Copper prices rose on Tuesday as investors bet that top consumer China would respond to weak factory data with stimulus measures and the U.S. dollar weakened, making metals cheaper for buyers with other currencies.
Zinc also gained as surging premiums for cash metal on the London Metal Exchange (LME) pointed to a shortage of nearby supply.
Benchmark LME copper on the LME did not trade in official rings but was bid up 0.5 percent at $6,430 a tonne.
The metal used in power and construction is up around 8 percent this year on hopes that China can prevent a sharp economic slowdown, but prices have been trapped around $6,500 since late February.
“It is more likely (after the Chinese factory data) that we will see further stimulus measures,” said Commerzbank analyst Daniel Briesemann.
He said a likely trade deal between the United States and China would lift copper, but predicted prices would return to $6,500 a tonne at the end of the year.
CHINA FACTORIES: Two surveys on Tuesday showed a loss of momentum in Chinese factory activity growth in China in April.

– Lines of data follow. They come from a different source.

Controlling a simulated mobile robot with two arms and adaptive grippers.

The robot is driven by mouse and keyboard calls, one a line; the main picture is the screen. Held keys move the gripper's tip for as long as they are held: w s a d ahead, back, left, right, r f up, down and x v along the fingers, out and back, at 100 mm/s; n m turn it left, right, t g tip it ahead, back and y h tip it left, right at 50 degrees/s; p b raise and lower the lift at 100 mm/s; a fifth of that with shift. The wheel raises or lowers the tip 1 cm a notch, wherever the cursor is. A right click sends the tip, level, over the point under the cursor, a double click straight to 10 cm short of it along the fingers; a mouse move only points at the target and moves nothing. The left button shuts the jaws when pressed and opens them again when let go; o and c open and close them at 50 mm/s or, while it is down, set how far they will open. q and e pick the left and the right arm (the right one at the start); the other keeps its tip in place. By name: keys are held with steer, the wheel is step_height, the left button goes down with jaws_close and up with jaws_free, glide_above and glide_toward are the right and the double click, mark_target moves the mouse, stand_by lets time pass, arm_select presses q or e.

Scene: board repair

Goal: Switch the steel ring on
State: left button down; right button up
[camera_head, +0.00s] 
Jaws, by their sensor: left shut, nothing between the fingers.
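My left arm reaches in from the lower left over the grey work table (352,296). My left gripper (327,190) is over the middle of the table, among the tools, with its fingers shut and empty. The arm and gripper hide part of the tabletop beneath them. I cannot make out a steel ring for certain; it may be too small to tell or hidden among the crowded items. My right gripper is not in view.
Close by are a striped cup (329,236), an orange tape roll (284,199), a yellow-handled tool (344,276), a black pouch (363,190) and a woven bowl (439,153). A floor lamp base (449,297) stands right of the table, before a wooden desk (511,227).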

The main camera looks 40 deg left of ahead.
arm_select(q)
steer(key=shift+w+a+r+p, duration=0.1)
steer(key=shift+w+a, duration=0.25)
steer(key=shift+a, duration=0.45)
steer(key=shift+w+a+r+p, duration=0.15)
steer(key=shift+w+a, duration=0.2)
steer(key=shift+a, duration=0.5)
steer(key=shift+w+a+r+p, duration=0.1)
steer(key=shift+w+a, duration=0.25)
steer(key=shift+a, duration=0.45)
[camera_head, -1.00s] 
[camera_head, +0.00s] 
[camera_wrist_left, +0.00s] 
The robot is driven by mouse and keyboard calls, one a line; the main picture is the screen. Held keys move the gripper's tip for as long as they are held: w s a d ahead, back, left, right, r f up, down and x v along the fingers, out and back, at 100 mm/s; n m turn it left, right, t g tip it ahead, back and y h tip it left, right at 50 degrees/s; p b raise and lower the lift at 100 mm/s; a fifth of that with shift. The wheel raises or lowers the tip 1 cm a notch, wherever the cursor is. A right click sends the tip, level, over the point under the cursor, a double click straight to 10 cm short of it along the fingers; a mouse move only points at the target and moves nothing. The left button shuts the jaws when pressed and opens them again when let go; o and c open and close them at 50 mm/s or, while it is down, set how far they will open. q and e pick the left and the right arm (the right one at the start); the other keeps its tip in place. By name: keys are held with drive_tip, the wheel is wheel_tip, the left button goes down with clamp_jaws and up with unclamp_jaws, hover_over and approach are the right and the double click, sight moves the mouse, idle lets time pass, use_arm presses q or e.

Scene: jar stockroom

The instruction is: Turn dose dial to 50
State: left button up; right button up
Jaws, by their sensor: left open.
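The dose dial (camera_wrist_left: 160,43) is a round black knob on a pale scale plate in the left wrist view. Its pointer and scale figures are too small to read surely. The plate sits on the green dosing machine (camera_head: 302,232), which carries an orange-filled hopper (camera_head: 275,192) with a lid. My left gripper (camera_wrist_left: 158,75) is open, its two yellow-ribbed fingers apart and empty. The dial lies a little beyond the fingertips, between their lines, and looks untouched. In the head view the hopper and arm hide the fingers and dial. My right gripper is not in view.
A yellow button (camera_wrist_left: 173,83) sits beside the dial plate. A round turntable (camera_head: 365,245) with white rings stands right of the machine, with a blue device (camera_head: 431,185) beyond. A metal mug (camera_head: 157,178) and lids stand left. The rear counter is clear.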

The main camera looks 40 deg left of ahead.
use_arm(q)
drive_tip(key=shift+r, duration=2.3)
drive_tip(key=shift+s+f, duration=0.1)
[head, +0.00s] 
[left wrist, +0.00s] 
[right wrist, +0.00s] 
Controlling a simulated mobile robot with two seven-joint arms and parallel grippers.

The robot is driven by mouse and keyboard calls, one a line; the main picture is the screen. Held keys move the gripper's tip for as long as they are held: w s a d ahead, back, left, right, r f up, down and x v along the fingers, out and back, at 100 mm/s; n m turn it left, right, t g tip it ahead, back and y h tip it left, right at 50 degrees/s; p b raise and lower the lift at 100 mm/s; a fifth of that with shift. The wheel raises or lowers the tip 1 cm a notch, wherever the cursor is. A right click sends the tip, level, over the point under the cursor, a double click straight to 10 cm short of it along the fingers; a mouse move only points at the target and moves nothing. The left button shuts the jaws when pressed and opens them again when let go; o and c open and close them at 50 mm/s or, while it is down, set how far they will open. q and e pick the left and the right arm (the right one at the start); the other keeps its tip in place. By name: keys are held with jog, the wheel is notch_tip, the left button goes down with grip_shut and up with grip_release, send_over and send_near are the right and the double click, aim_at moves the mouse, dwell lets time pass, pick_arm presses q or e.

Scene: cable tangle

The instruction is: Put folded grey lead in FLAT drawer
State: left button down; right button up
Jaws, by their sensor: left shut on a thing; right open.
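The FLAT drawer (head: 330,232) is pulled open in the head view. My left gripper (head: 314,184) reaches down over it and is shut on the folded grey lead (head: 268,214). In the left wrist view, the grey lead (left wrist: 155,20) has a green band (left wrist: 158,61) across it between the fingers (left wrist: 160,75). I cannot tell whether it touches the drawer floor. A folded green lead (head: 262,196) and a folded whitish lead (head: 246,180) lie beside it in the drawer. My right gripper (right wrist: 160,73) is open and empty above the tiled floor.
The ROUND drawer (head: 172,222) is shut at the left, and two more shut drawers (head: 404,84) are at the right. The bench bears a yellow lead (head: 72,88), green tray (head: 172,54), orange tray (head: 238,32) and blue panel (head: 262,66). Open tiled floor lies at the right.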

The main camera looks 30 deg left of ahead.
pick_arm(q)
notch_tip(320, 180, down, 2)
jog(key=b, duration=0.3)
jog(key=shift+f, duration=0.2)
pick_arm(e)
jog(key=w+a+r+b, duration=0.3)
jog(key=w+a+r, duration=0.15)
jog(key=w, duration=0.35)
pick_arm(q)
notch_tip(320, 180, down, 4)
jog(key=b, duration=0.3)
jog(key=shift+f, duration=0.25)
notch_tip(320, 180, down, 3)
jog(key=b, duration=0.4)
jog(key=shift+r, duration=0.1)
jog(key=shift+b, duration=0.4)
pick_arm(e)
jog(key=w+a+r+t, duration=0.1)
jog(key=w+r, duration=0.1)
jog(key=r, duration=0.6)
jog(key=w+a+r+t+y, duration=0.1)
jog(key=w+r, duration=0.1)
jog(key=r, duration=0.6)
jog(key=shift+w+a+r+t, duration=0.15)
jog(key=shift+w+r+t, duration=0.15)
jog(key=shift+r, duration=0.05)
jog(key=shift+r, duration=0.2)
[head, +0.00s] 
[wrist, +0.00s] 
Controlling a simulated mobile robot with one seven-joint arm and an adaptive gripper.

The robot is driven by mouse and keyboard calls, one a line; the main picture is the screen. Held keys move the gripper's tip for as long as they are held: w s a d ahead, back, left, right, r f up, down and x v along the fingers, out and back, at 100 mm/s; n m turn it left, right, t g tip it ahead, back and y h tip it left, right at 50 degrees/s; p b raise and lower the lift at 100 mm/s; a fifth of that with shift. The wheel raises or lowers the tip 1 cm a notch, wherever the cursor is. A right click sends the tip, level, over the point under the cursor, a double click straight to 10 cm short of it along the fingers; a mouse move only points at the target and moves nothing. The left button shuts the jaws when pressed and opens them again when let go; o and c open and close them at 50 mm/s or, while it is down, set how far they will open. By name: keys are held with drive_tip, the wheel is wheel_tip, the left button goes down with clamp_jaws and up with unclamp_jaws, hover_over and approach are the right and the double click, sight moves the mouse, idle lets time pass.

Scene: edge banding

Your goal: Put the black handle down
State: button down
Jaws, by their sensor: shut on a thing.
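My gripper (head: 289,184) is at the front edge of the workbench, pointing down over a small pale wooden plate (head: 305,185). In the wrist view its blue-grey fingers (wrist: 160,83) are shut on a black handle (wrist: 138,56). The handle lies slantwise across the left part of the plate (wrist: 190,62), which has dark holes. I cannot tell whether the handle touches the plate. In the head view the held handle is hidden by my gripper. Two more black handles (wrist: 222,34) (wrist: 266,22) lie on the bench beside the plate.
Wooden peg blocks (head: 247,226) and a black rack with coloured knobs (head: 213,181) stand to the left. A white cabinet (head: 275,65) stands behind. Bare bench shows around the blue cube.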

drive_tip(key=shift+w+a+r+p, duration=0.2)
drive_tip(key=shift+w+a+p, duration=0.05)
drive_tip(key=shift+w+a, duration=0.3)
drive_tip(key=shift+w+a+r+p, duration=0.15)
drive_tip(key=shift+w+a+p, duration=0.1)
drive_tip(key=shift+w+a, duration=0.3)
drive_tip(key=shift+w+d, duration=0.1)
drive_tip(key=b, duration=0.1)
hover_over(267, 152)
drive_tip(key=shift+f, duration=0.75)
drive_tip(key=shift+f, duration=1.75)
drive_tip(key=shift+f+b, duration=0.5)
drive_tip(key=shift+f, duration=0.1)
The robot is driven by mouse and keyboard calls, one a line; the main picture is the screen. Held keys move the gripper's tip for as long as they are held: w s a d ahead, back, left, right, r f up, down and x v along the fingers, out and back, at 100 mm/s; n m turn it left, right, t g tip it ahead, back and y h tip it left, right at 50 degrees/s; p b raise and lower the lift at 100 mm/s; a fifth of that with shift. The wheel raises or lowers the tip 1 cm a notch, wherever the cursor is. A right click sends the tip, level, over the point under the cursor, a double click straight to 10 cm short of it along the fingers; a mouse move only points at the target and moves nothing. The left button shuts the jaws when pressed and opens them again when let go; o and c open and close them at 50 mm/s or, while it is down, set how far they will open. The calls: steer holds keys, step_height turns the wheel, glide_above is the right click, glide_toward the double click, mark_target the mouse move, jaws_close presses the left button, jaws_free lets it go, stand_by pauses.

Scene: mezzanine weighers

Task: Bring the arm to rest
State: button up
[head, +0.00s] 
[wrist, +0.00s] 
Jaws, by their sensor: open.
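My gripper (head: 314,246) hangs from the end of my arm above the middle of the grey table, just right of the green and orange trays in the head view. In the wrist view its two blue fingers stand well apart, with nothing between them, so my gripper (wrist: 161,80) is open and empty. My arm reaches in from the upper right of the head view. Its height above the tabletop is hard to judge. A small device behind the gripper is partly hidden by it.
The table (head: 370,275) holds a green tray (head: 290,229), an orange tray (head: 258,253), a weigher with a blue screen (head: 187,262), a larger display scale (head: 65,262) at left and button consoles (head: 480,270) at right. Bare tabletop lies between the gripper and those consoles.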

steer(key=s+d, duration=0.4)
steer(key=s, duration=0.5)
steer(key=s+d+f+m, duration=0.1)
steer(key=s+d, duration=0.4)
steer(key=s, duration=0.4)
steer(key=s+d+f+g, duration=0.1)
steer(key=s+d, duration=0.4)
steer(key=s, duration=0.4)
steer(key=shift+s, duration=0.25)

The unexpected slowdown followed upbeat data in March which had raised hopes that the world’s largest consumer of metals was getting back on firmer footing.
TRADE WAR: U.S. Treasury Secretary Steven Mnuchin said he hoped to make “substantial progress” with Chinese negotiators in the next two rounds of trade talks. EURO ZONE: Euro zone economic growth was stronger than expected in the first quarter, data showed on Tuesday. ZINC SPREAD: The premium for cash zinc over the three month contract on the LME has leapt to $129, the highest since 1997, suggesting a shortage of immediately available metal.
ZINC STOCKS: However, zinc stocks in LME-registered warehouses at 81,325 tonnes are up from record lows around 50,000 tonnes earlier this month.
Stockpiles in Shanghai Futures Exchange (ShFE) warehouses at 72,090 tonnes are down from around 124,000 tonnes in March but up sharply from the start of the year. ZINC PRICE: LME zinc was bid up 0.5 percent at $2,806 a tonne in official rings, near a 9-1/2 month high of $2,958 reached on April 1.
GLENCORE: Glencore cut its target for 2019 copper output to around 1,460,000 tonnes from around 1,540,000 tonnes after a drop in first quarter production. CHALCO: China’s Chalco said first-quarter aluminium output fell to 950,000 tonnes from 1.02 million tonnes a year earlier. COLUMN: Aluminium’s bull narrative is lost in the shadows, writes Reuters columnist Andy Home. OTHER METALS: LME aluminium traded down 0.6 percent at $1,817 a tonne, nickel was bid 0.2 percent higher at $12,440, lead was down 0.5 percent at $1,960 and tin was up 0.2 percent at $19,700.